Write out all the material exactly. Leave nothing out.

**EXTRACTED RECORDS**
▬▬▬▬▬▬

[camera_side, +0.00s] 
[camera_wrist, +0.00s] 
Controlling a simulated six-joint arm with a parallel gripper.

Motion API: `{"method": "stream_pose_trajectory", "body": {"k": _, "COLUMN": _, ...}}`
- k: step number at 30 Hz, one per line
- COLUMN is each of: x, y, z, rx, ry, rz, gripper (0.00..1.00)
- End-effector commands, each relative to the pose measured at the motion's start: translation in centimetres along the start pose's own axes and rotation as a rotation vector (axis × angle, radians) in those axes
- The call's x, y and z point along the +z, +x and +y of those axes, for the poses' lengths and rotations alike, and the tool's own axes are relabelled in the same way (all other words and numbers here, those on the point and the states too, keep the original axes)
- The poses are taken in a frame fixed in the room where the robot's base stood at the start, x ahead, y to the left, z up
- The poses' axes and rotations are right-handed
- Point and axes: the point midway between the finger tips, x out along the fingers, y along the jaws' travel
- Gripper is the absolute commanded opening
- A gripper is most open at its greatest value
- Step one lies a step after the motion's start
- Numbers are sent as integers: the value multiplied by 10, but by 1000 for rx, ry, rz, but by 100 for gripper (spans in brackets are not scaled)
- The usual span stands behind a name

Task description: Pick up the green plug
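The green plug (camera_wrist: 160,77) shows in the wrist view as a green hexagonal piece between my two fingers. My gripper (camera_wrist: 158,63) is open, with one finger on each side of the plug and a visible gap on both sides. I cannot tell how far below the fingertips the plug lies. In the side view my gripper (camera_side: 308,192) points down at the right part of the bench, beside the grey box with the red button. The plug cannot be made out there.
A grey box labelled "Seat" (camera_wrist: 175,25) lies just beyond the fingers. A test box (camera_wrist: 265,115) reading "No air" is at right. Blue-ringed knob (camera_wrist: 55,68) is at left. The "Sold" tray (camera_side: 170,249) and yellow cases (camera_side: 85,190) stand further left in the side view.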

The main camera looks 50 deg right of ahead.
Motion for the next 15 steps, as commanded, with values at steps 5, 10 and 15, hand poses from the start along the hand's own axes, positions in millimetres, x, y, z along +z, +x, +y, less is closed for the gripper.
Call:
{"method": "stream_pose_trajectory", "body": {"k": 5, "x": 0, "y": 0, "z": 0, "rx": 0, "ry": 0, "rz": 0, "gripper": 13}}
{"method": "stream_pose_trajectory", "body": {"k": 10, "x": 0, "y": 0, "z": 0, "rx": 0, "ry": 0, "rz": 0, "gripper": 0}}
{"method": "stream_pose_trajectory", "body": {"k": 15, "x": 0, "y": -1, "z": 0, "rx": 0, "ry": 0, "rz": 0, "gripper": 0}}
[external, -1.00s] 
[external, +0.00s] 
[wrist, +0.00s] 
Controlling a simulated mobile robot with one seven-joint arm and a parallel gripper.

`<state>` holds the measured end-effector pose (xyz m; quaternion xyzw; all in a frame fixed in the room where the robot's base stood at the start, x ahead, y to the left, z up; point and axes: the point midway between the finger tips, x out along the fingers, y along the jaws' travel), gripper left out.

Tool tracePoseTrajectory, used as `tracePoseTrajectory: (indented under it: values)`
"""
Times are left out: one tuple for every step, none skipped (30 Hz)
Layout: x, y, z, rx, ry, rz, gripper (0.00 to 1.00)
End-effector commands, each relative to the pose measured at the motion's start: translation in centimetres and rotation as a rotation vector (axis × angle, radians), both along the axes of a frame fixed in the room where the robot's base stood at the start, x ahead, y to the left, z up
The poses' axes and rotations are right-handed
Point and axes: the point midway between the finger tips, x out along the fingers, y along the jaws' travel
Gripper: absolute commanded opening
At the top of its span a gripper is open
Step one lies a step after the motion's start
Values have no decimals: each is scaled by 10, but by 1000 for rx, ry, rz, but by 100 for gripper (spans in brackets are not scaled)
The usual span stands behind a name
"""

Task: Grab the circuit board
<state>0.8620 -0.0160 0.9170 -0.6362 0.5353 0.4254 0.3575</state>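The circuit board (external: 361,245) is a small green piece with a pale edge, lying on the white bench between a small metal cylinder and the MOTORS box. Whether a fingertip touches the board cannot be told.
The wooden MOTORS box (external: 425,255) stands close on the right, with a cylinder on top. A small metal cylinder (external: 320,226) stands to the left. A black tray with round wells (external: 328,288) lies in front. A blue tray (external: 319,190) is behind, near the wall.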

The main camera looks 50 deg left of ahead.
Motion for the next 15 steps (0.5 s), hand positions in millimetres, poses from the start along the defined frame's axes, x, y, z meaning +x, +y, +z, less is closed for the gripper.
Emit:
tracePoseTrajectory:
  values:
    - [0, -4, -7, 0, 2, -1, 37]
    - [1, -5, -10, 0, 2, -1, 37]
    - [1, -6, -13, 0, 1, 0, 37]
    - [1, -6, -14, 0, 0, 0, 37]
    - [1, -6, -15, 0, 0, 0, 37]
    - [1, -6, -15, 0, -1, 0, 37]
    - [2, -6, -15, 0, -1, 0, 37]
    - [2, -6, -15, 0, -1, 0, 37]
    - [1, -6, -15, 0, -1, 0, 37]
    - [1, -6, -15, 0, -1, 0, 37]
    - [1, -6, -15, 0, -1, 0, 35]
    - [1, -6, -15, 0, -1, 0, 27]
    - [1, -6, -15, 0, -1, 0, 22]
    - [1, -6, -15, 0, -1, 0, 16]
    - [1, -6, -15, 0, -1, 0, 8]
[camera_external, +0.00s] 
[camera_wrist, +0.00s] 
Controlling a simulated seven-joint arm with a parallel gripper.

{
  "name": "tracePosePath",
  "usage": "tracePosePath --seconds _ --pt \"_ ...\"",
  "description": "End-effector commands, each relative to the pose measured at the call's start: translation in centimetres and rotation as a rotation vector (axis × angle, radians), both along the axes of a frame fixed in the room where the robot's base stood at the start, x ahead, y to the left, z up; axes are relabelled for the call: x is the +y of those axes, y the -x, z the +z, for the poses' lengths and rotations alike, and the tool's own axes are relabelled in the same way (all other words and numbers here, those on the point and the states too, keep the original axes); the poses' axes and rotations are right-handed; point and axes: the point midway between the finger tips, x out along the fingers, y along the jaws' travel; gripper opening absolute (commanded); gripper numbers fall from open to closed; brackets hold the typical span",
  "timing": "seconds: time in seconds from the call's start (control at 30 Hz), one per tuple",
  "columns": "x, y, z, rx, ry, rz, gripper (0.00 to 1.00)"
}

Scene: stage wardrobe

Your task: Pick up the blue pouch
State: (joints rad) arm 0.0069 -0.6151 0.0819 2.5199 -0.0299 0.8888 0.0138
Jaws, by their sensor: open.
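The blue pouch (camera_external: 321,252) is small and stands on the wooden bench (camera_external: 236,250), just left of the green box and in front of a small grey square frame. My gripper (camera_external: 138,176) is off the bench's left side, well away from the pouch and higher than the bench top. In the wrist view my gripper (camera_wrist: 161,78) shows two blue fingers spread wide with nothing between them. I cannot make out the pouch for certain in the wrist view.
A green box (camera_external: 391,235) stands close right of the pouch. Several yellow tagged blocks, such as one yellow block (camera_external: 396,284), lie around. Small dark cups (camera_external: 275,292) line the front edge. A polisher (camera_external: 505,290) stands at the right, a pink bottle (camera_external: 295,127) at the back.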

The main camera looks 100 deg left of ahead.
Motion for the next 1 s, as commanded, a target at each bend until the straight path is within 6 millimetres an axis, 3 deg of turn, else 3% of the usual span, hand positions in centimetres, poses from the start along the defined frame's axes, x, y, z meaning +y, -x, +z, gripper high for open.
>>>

▬▬▬▬▬▬

**RESPONSE**
[camera_side, +0.00s] 
[camera_wrist, +0.00s] 
Controlling a simulated six-joint arm with a parallel gripper.

Motion API: `{"method": "stream_pose_trajectory", "body": {"k": _, "COLUMN": _, ...}}`
- k: step number at 30 Hz, one per line
- COLUMN is each of: x, y, z, rx, ry, rz, gripper (0.00..1.00)
- End-effector commands, each relative to the pose measured at the motion's start: translation in centimetres along the start pose's own axes and rotation as a rotation vector (axis × angle, radians) in those axes
- The call's x, y and z point along the +z, +x and +y of those axes, for the poses' lengths and rotations alike, and the tool's own axes are relabelled in the same way (all other words and numbers here, those on the point and the states too, keep the original axes)
- The poses are taken in a frame fixed in the room where the robot's base stood at the start, x ahead, y to the left, z up
- The poses' axes and rotations are right-handed
- Point and axes: the point midway between the finger tips, x out along the fingers, y along the jaws' travel
- Gripper is the absolute commanded opening
- A gripper is most open at its greatest value
- Step one lies a step after the motion's start
- Numbers are sent as integers: the value multiplied by 10, but by 1000 for rx, ry, rz, but by 100 for gripper (spans in brackets are not scaled)
- The usual span stands behind a name

Task description: Pick up the green plug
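The green plug (camera_wrist: 160,77) shows in the wrist view as a green hexagonal piece between my two fingers. My gripper (camera_wrist: 158,63) is open, with one finger on each side of the plug and a visible gap on both sides. I cannot tell how far below the fingertips the plug lies. In the side view my gripper (camera_side: 308,192) points down at the right part of the bench, beside the grey box with the red button. The plug cannot be made out there.
A grey box labelled "Seat" (camera_wrist: 175,25) lies just beyond the fingers. A test box (camera_wrist: 265,115) reading "No air" is at right. Blue-ringed knob (camera_wrist: 55,68) is at left. The "Sold" tray (camera_side: 170,249) and yellow cases (camera_side: 85,190) stand further left in the side view.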

The main camera looks 50 deg right of ahead.
Motion for the next 15 steps, as commanded, with values at steps 5, 10 and 15, hand poses from the start along the hand's own axes, positions in millimetres, x, y, z along +z, +x, +y, less is closed for the gripper.
Call:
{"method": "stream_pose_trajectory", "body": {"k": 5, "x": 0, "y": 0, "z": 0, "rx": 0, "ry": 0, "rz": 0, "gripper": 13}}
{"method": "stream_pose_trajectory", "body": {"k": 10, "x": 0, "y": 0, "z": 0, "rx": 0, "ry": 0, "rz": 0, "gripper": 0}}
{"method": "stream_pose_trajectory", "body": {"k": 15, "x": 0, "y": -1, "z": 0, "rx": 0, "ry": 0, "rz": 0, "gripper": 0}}
[external, -1.00s] 
[external, +0.00s] 
[wrist, +0.00s] 
Controlling a simulated mobile robot with one seven-joint arm and a parallel gripper.

`<state>` holds the measured end-effector pose (xyz m; quaternion xyzw; all in a frame fixed in the room where the robot's base stood at the start, x ahead, y to the left, z up; point and axes: the point midway between the finger tips, x out along the fingers, y along the jaws' travel), gripper left out.

Tool tracePoseTrajectory, used as `tracePoseTrajectory: (indented under it: values)`
"""
Times are left out: one tuple for every step, none skipped (30 Hz)
Layout: x, y, z, rx, ry, rz, gripper (0.00 to 1.00)
End-effector commands, each relative to the pose measured at the motion's start: translation in centimetres and rotation as a rotation vector (axis × angle, radians), both along the axes of a frame fixed in the room where the robot's base stood at the start, x ahead, y to the left, z up
The poses' axes and rotations are right-handed
Point and axes: the point midway between the finger tips, x out along the fingers, y along the jaws' travel
Gripper: absolute commanded opening
At the top of its span a gripper is open
Step one lies a step after the motion's start
Values have no decimals: each is scaled by 10, but by 1000 for rx, ry, rz, but by 100 for gripper (spans in brackets are not scaled)
The usual span stands behind a name
"""

Task: Grab the circuit board
<state>0.8620 -0.0160 0.9170 -0.6362 0.5353 0.4254 0.3575</state>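The circuit board (external: 361,245) is a small green piece with a pale edge, lying on the white bench between a small metal cylinder and the MOTORS box. Whether a fingertip touches the board cannot be told.
The wooden MOTORS box (external: 425,255) stands close on the right, with a cylinder on top. A small metal cylinder (external: 320,226) stands to the left. A black tray with round wells (external: 328,288) lies in front. A blue tray (external: 319,190) is behind, near the wall.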

The main camera looks 50 deg left of ahead.
Motion for the next 15 steps (0.5 s), hand positions in millimetres, poses from the start along the defined frame's axes, x, y, z meaning +x, +y, +z, less is closed for the gripper.
Emit:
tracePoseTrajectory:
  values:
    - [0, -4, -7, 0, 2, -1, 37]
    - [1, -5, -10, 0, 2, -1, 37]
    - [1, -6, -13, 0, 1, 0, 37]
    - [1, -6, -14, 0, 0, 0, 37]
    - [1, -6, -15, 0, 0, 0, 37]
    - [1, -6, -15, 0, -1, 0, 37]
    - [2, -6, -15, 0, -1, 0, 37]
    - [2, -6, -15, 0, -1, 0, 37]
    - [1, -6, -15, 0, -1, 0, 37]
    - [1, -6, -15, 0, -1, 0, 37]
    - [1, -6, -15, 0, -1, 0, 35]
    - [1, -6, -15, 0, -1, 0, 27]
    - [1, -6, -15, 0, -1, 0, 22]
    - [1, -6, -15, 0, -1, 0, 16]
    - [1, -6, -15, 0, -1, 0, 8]
[camera_external, +0.00s] 
[camera_wrist, +0.00s] 
Controlling a simulated seven-joint arm with a parallel gripper.

{
  "name": "tracePosePath",
  "usage": "tracePosePath --seconds _ --pt \"_ ...\"",
  "description": "End-effector commands, each relative to the pose measured at the call's start: translation in centimetres and rotation as a rotation vector (axis × angle, radians), both along the axes of a frame fixed in the room where the robot's base stood at the start, x ahead, y to the left, z up; axes are relabelled for the call: x is the +y of those axes, y the -x, z the +z, for the poses' lengths and rotations alike, and the tool's own axes are relabelled in the same way (all other words and numbers here, those on the point and the states too, keep the original axes); the poses' axes and rotations are right-handed; point and axes: the point midway between the finger tips, x out along the fingers, y along the jaws' travel; gripper opening absolute (commanded); gripper numbers fall from open to closed; brackets hold the typical span",
  "timing": "seconds: time in seconds from the call's start (control at 30 Hz), one per tuple",
  "columns": "x, y, z, rx, ry, rz, gripper (0.00 to 1.00)"
}

Scene: stage wardrobe

Your task: Pick up the blue pouch
State: (joints rad) arm 0.0069 -0.6151 0.0819 2.5199 -0.0299 0.8888 0.0138
Jaws, by their sensor: open.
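The blue pouch (camera_external: 321,252) is small and stands on the wooden bench (camera_external: 236,250), just left of the green box and in front of a small grey square frame. My gripper (camera_external: 138,176) is off the bench's left side, well away from the pouch and higher than the bench top. In the wrist view my gripper (camera_wrist: 161,78) shows two blue fingers spread wide with nothing between them. I cannot make out the pouch for certain in the wrist view.
A green box (camera_external: 391,235) stands close right of the pouch. Several yellow tagged blocks, such as one yellow block (camera_external: 396,284), lie around. Small dark cups (camera_external: 275,292) line the front edge. A polisher (camera_external: 505,290) stands at the right, a pink bottle (camera_external: 295,127) at the back.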

The main camera looks 100 deg left of ahead.
Motion for the next 1 s, as commanded, a target at each bend until the straight path is within 6 millimetres an axis, 3 deg of turn, else 3% of the usual span, hand positions in centimetres, poses from the start along the defined frame's axes, x, y, z meaning +y, -x, +z, gripper high for open.
>>>

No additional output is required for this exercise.